Silver, however, is still up for grabs: He supports expanding the Javits Center but said in November that the “jury is still out on the rest of the plan.” The speaker is a Lower East Side Democrat and Pataki nemesis who thinks lower Manhattan should be a higher priority for the city and state than the West Side. He’s also a wily infighter who knows just how to gum up the bureaucratic works when he wants to. Last spring, for example, he blocked $5 million in funding to study expansion of the No. 7 train, and he has also called for hearings on the bidding process and financing for the stadium.
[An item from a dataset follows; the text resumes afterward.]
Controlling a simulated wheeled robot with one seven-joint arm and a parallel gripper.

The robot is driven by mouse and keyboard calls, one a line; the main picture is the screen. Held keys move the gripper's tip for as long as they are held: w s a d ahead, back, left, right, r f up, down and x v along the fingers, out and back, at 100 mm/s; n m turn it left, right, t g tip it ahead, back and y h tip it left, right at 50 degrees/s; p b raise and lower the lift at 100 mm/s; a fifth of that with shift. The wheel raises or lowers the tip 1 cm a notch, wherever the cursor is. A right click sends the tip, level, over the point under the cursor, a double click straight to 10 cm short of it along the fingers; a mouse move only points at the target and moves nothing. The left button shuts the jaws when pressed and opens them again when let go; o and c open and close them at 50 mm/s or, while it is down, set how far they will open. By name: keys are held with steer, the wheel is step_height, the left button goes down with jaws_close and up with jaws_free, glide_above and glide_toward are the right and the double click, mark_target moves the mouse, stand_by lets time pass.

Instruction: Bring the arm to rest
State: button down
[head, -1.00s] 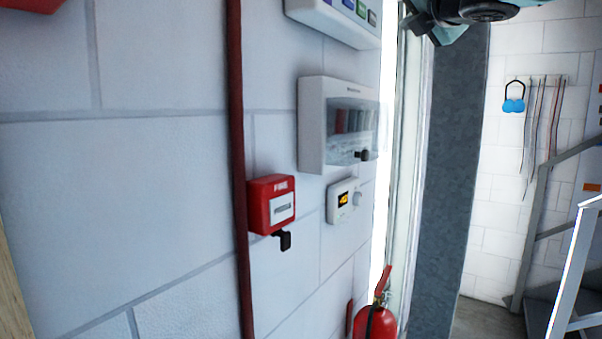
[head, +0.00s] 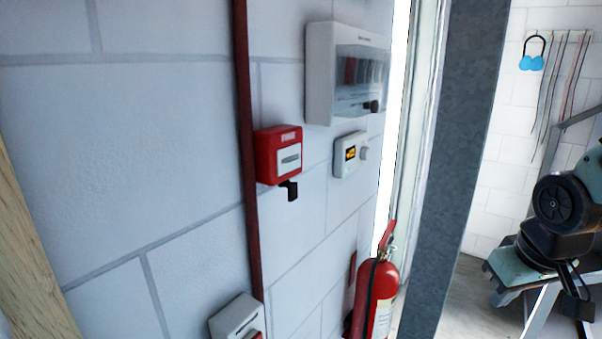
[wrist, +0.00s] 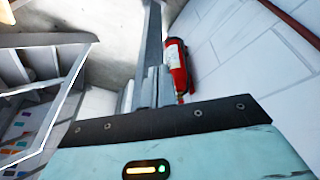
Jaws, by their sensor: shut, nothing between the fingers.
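My gripper (wrist: 156,75) shows in the wrist view as grey fingers close together beyond the dark band of its teal housing. It is shut and empty. In the head view, part of my arm (head: 562,203), teal and black with a round joint cover, is at the right edge, in front of a grey stair frame. I cannot clearly make out the fingers there.
A red fire extinguisher (head: 376,295) stands by the wall; it also shows in the wrist view (wrist: 177,68). The wall holds a red call box (head: 278,155), a white panel box (head: 345,75) and a thermostat (head: 350,154). A blue padlock-like item (head: 532,62) hangs at the back.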

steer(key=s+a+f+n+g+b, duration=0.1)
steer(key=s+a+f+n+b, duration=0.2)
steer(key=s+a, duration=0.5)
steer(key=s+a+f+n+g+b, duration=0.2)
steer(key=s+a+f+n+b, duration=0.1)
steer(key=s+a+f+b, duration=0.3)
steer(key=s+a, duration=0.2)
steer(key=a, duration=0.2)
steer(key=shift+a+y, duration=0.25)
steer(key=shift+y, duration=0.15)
But Silver is also a key leader of his party. This is one reason why Cablevision has waged such an expensive ($8.2 million through October) campaign against the stadium. Its real target is less the mayor—despite his ire about its ad campaigns and hiring of lobbyists affiliated with his mayoral opponents—than state legislators who might sway Silver. So the cable giant has also hired Patricia Lynch, who used to be one of the speaker’s top aides, as a lobbyist. (The Dolans have also put Kenneth Bruno, Joe’s son, on their payroll.) “I am pretty confident Silver’s vote will reflect the consensus of the Assembly Democrats, and at this point most are pretty neutral,” says one member. “There are probably a couple of dozen who have been pitched by some combination of the mayor, the Jets, and the unions, and an equal number opposing it.”

Bloomberg is hoping to have the PACB’s approval by early February, in advance of a visit by the International Olympic Committee that month. If Silver ends up supporting the stadium, things will move very quickly afterward: Construction of the world’s most expensive football stadium could begin in the spring, giving City Hall a huge new arena to use as extra bait for the 2012 Games. “It’s essential we have shovels in the ground before the final IOC vote in July,” says Jay Carson, a spokesman for NYC 2012.

All of which is to say, it’s a little later in this game than you might have realized. By the time of the Super Bowl, just as your election fatigue and holiday hangovers have finally faded, the West Side stadium may well be a done deal.